WORK TO BE COMPLETED
Lines holding the string "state" are the ones to copy from this listing.

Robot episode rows
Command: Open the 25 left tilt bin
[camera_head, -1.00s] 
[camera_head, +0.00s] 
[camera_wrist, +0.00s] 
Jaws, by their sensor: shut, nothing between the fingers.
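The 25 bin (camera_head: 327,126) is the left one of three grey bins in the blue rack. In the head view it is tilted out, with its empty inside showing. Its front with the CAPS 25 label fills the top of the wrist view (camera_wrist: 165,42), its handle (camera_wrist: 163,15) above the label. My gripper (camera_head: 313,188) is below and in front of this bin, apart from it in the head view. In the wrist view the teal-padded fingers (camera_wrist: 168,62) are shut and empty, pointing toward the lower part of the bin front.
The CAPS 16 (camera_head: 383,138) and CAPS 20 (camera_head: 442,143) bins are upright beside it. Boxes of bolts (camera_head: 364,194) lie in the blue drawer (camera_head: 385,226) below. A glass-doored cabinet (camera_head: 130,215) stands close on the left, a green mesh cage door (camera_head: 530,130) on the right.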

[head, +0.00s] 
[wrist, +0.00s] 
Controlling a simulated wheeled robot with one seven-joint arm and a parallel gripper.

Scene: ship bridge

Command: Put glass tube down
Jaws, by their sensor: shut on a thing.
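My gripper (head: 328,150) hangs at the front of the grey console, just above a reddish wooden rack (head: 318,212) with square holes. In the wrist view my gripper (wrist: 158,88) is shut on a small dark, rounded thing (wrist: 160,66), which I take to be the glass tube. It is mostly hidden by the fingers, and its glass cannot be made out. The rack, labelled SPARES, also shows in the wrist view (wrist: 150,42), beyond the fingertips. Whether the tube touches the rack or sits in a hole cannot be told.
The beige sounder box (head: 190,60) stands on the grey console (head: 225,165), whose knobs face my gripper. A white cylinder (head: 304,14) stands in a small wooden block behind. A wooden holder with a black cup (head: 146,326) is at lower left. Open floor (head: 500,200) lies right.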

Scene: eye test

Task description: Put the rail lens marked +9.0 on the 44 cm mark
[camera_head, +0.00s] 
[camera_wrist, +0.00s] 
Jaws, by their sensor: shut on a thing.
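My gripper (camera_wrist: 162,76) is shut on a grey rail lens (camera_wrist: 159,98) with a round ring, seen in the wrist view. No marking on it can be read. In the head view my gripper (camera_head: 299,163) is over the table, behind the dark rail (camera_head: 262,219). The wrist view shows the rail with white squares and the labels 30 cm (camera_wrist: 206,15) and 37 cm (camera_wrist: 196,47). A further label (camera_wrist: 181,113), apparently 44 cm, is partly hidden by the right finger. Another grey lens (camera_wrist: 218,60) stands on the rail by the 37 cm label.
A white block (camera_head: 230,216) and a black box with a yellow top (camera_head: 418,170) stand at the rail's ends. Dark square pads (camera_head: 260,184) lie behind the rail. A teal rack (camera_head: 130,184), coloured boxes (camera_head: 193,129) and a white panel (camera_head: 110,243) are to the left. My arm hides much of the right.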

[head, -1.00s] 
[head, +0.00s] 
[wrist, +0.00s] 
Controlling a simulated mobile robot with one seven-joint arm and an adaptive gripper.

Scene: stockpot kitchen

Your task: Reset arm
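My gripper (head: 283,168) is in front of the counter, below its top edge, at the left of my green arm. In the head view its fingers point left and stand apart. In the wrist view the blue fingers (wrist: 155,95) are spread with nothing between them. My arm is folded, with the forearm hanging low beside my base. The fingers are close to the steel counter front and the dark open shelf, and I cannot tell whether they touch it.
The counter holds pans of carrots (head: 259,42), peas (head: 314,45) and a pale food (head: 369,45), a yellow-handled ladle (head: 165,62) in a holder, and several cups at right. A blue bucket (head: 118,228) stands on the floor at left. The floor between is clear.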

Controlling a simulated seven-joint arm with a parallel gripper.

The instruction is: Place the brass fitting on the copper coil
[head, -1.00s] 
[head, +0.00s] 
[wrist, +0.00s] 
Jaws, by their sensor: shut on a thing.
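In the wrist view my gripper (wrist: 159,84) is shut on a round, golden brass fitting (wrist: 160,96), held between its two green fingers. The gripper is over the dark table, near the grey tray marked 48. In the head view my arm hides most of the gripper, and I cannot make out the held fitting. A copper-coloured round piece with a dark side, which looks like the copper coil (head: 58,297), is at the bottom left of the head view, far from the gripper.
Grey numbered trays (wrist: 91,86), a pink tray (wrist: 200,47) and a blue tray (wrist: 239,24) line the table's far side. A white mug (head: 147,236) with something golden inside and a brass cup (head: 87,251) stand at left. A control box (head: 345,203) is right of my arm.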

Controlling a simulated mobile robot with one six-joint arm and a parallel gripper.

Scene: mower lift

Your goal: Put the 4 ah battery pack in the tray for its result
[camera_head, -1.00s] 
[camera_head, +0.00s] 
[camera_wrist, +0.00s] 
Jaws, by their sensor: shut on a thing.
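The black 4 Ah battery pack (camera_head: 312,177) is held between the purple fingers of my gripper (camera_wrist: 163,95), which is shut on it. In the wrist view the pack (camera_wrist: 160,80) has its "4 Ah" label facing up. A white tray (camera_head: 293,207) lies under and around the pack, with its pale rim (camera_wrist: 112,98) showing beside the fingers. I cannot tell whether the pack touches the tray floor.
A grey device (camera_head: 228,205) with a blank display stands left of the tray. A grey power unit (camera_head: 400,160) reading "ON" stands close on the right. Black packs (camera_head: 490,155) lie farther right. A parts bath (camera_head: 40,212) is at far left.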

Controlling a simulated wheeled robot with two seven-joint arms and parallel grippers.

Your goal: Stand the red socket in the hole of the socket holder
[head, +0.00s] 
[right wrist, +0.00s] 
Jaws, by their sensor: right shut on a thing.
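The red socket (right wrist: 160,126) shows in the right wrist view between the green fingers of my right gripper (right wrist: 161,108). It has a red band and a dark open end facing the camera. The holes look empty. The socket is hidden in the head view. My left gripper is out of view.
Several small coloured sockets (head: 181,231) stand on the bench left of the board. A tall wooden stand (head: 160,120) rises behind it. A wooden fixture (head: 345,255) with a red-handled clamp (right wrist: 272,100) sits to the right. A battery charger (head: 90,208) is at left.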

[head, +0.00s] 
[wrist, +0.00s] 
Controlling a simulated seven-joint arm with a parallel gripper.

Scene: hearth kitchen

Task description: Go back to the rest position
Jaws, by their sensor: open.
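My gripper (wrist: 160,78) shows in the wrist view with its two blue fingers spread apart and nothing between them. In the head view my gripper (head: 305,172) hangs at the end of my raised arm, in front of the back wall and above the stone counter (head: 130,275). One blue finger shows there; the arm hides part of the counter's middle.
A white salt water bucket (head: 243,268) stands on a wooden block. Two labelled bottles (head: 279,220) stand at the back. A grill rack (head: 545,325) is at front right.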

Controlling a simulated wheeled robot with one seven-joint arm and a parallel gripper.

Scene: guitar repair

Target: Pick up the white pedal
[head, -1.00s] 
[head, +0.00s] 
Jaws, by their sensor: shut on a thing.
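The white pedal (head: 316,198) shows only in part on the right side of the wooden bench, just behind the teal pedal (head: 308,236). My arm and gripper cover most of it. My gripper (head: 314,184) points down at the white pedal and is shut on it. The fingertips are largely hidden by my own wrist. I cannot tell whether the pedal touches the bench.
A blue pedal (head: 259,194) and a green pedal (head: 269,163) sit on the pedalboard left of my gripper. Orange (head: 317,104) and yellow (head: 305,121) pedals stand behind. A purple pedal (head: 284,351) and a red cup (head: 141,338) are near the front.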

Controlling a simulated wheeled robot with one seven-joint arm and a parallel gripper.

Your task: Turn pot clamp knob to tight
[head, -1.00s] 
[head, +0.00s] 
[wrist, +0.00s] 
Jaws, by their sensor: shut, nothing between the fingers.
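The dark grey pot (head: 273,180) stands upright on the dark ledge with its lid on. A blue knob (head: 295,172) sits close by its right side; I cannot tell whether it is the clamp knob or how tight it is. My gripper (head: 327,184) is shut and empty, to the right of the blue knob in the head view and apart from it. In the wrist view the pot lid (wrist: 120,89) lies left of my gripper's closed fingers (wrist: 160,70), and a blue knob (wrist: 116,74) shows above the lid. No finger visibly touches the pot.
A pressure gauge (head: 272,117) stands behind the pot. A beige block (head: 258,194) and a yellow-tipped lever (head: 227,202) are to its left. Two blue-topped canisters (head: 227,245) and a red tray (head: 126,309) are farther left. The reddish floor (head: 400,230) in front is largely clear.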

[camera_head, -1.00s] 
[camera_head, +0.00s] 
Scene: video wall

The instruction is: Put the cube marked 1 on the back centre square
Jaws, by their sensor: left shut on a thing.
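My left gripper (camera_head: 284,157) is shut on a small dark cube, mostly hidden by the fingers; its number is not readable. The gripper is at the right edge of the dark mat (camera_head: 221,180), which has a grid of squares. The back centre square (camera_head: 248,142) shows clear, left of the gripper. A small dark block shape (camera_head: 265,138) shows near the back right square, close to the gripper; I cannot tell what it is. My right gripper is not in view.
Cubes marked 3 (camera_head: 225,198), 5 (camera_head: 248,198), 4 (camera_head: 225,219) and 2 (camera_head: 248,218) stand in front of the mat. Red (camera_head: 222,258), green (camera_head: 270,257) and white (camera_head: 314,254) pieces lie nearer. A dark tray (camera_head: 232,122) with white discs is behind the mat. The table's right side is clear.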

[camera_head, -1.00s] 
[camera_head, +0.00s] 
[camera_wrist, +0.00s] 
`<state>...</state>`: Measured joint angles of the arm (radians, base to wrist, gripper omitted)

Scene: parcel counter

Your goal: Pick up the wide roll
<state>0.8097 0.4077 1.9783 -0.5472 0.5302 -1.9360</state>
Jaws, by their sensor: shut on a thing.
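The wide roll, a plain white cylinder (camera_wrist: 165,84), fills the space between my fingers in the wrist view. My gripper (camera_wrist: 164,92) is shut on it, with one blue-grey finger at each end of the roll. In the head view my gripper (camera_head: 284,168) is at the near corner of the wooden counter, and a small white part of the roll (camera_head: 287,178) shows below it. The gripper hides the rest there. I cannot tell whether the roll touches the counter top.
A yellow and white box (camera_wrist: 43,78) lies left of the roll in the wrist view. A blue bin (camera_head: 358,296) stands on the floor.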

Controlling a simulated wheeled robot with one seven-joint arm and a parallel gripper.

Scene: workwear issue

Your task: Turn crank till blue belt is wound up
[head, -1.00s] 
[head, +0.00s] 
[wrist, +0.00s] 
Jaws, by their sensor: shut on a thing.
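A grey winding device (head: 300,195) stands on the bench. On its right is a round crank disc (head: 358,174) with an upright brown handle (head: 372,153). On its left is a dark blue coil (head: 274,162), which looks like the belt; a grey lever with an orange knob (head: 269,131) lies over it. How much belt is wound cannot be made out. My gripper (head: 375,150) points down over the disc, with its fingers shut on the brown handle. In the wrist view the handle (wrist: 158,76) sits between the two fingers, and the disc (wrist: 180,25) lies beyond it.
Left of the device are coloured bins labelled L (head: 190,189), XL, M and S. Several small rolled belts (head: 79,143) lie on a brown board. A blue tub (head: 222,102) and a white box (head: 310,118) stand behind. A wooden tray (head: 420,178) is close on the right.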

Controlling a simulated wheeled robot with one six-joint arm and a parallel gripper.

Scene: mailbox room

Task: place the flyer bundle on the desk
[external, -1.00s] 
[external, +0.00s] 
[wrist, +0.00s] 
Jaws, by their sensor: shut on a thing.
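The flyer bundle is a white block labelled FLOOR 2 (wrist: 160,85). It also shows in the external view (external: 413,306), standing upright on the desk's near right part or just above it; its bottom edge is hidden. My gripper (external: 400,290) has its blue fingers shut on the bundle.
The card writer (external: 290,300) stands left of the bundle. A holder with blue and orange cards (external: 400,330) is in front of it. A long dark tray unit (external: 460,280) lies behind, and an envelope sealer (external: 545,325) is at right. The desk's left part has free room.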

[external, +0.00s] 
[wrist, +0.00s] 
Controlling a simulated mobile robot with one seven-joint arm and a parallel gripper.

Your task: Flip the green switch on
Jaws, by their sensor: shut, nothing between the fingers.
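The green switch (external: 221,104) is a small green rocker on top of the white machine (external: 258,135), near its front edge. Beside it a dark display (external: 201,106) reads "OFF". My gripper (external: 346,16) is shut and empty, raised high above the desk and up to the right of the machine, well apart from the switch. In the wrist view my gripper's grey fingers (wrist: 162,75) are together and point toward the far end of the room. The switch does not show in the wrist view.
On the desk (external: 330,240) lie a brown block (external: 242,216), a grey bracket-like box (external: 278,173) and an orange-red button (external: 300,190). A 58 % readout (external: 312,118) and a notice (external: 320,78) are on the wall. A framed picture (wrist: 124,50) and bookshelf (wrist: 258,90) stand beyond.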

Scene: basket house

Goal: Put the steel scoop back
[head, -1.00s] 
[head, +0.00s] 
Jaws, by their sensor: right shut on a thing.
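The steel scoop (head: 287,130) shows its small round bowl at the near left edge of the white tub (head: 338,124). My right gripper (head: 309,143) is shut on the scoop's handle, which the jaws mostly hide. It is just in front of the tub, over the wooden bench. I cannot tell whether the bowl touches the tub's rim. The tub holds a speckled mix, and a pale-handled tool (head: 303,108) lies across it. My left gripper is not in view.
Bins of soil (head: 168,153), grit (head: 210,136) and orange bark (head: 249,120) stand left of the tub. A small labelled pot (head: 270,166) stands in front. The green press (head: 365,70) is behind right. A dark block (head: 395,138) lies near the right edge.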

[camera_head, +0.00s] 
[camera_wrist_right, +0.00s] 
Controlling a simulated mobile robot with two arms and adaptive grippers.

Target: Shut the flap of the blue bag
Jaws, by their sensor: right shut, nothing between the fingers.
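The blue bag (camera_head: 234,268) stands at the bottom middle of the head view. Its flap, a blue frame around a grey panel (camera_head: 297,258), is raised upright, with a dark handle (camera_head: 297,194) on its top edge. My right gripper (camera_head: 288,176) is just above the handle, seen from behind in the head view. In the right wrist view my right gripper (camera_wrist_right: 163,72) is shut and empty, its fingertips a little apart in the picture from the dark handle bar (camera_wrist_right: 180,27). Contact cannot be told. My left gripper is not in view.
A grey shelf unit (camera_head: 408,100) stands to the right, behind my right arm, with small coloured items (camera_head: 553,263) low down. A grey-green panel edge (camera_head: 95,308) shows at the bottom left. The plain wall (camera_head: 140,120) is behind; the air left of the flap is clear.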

FINAL RESULT
`<state>...</state>`: Measured joint angles of the arm (radians, base to wrist, gripper omitted)
<state>0.8097 0.4077 1.9783 -0.5472 0.5302 -1.9360</state>

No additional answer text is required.